Task objective: Type out the complete listing below word for word, without its pictures.

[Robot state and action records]
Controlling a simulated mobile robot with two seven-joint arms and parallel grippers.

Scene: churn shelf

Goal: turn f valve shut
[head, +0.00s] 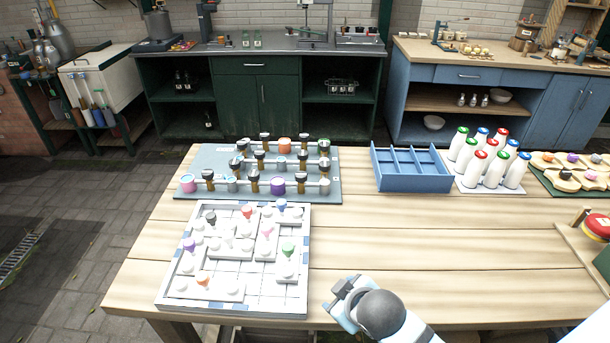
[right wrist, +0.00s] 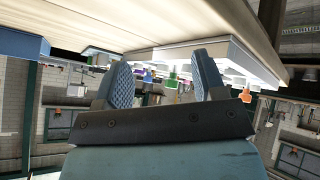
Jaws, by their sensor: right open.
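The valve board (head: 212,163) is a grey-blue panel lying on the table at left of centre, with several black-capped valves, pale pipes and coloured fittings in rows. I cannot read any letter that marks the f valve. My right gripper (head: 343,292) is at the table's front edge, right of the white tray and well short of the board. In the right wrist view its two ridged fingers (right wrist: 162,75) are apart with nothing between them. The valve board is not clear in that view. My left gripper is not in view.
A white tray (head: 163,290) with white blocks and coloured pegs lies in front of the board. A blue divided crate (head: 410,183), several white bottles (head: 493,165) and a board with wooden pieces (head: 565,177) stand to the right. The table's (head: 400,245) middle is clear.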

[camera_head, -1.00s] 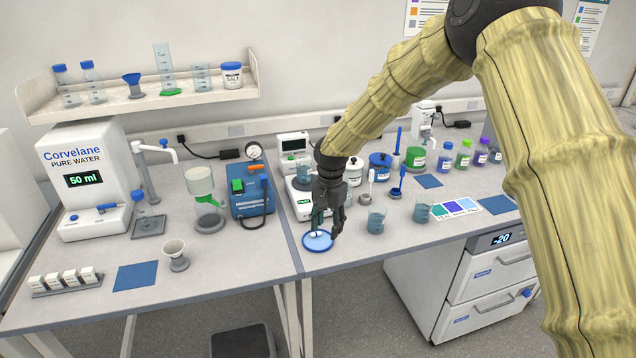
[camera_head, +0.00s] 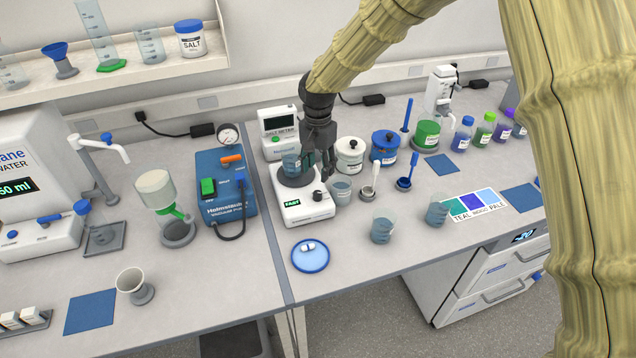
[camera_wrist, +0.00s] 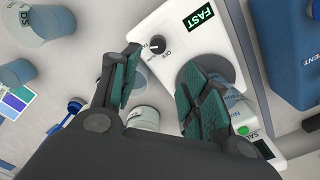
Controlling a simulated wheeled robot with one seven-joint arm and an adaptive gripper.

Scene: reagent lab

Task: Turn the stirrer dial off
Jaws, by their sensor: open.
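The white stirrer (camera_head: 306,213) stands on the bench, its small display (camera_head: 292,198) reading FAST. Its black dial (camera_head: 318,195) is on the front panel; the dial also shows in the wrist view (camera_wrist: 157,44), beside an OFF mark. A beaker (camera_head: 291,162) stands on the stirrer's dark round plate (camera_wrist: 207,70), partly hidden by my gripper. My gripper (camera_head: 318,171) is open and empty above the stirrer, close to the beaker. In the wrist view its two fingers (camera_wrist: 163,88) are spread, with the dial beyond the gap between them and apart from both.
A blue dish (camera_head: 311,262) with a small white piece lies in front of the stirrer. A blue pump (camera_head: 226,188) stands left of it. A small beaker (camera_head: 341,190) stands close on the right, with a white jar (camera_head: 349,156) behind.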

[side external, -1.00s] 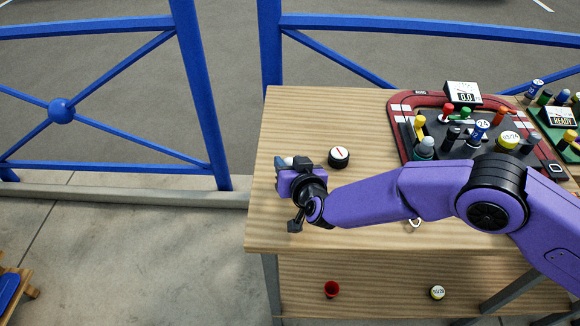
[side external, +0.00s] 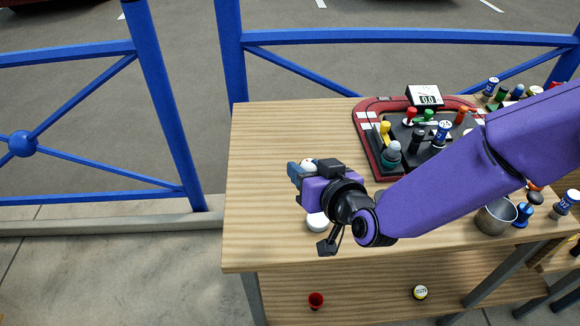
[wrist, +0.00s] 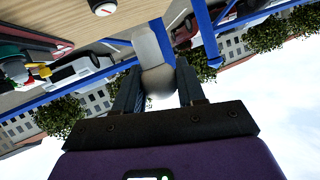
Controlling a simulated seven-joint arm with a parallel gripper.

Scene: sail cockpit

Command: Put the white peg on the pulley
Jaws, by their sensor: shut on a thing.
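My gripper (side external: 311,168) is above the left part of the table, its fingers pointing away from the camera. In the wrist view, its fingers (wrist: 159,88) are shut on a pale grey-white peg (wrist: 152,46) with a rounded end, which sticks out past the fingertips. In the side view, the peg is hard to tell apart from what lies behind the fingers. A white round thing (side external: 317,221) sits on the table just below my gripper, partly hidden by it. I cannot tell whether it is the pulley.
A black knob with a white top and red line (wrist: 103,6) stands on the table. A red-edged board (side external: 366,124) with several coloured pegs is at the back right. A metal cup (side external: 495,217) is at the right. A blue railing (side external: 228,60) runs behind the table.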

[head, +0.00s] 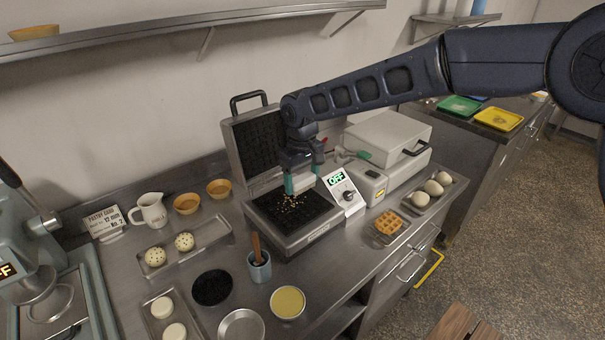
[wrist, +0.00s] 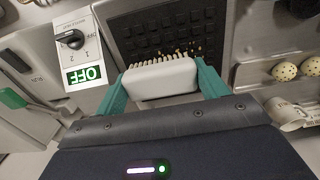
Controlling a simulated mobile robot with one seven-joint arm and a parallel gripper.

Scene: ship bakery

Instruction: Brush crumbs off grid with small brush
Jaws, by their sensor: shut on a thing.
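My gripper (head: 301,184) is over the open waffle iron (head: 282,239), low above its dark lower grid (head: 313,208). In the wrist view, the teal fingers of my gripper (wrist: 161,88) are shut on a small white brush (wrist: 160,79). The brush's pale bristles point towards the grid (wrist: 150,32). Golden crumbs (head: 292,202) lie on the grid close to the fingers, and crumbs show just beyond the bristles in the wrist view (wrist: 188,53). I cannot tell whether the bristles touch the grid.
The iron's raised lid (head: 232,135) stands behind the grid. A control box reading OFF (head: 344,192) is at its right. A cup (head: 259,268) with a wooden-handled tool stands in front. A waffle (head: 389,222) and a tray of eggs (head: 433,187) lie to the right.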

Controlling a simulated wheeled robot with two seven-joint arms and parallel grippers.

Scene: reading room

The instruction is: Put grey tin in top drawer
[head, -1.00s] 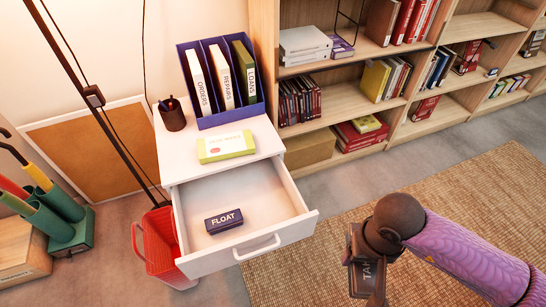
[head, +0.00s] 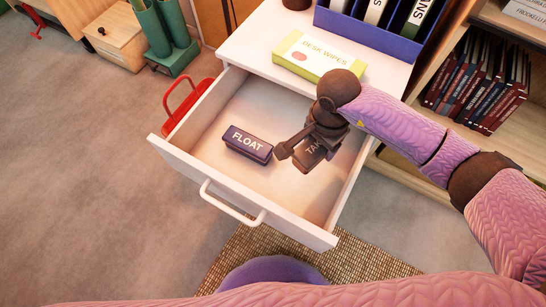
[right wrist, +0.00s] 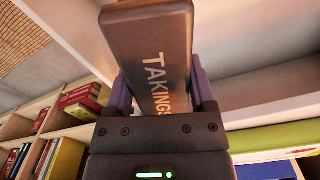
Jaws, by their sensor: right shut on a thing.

Solution for this task:
Controlling a simulated mobile robot with two seven-joint arms and parallel grippers.

Scene: churn shelf

Goal: turn f valve shut
[head, +0.00s] 
[right wrist, +0.00s] 
Jaws, by their sensor: right open.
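The valve board (head: 212,163) is a grey-blue panel lying on the table at left of centre, with several black-capped valves, pale pipes and coloured fittings in rows. I cannot read any letter that marks the f valve. My right gripper (head: 343,292) is at the table's front edge, right of the white tray and well short of the board. In the right wrist view its two ridged fingers (right wrist: 162,75) are apart with nothing between them. The valve board is not clear in that view. My left gripper is not in view.
A white tray (head: 163,290) with white blocks and coloured pegs lies in front of the board. A blue divided crate (head: 410,183), several white bottles (head: 493,165) and a board with wooden pieces (head: 565,177) stand to the right. The table's (head: 400,245) middle is clear.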

[camera_head, -1.00s] 
[camera_head, +0.00s] 
[camera_wrist, +0.00s] 
Controlling a simulated wheeled robot with one seven-joint arm and an adaptive gripper.

Scene: reagent lab

Task: Turn the stirrer dial off
Jaws, by their sensor: open.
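The white stirrer (camera_head: 306,213) stands on the bench, its small display (camera_head: 292,198) reading FAST. Its black dial (camera_head: 318,195) is on the front panel; the dial also shows in the wrist view (camera_wrist: 157,44), beside an OFF mark. A beaker (camera_head: 291,162) stands on the stirrer's dark round plate (camera_wrist: 207,70), partly hidden by my gripper. My gripper (camera_head: 318,171) is open and empty above the stirrer, close to the beaker. In the wrist view its two fingers (camera_wrist: 163,88) are spread, with the dial beyond the gap between them and apart from both.
A blue dish (camera_head: 311,262) with a small white piece lies in front of the stirrer. A blue pump (camera_head: 226,188) stands left of it. A small beaker (camera_head: 341,190) stands close on the right, with a white jar (camera_head: 349,156) behind.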

[side external, -1.00s] 
[side external, +0.00s] 
[wrist, +0.00s] 
Controlling a simulated seven-joint arm with a parallel gripper.

Scene: sail cockpit

Command: Put the white peg on the pulley
Jaws, by their sensor: shut on a thing.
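My gripper (side external: 311,168) is above the left part of the table, its fingers pointing away from the camera. In the wrist view, its fingers (wrist: 159,88) are shut on a pale grey-white peg (wrist: 152,46) with a rounded end, which sticks out past the fingertips. In the side view, the peg is hard to tell apart from what lies behind the fingers. A white round thing (side external: 317,221) sits on the table just below my gripper, partly hidden by it. I cannot tell whether it is the pulley.
A black knob with a white top and red line (wrist: 103,6) stands on the table. A red-edged board (side external: 366,124) with several coloured pegs is at the back right. A metal cup (side external: 495,217) is at the right. A blue railing (side external: 228,60) runs behind the table.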

[head, +0.00s] 
[wrist, +0.00s] 
Controlling a simulated mobile robot with one seven-joint arm and a parallel gripper.

Scene: ship bakery

Instruction: Brush crumbs off grid with small brush
Jaws, by their sensor: shut on a thing.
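My gripper (head: 301,184) is over the open waffle iron (head: 282,239), low above its dark lower grid (head: 313,208). In the wrist view, the teal fingers of my gripper (wrist: 161,88) are shut on a small white brush (wrist: 160,79). The brush's pale bristles point towards the grid (wrist: 150,32). Golden crumbs (head: 292,202) lie on the grid close to the fingers, and crumbs show just beyond the bristles in the wrist view (wrist: 188,53). I cannot tell whether the bristles touch the grid.
The iron's raised lid (head: 232,135) stands behind the grid. A control box reading OFF (head: 344,192) is at its right. A cup (head: 259,268) with a wooden-handled tool stands in front. A waffle (head: 389,222) and a tray of eggs (head: 433,187) lie to the right.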

Controlling a simulated wheeled robot with two seven-joint arms and parallel grippers.

Scene: reading room

The instruction is: Put grey tin in top drawer
[head, -1.00s] 
[head, +0.00s] 
[right wrist, +0.00s] 
Jaws, by their sensor: right shut on a thing.

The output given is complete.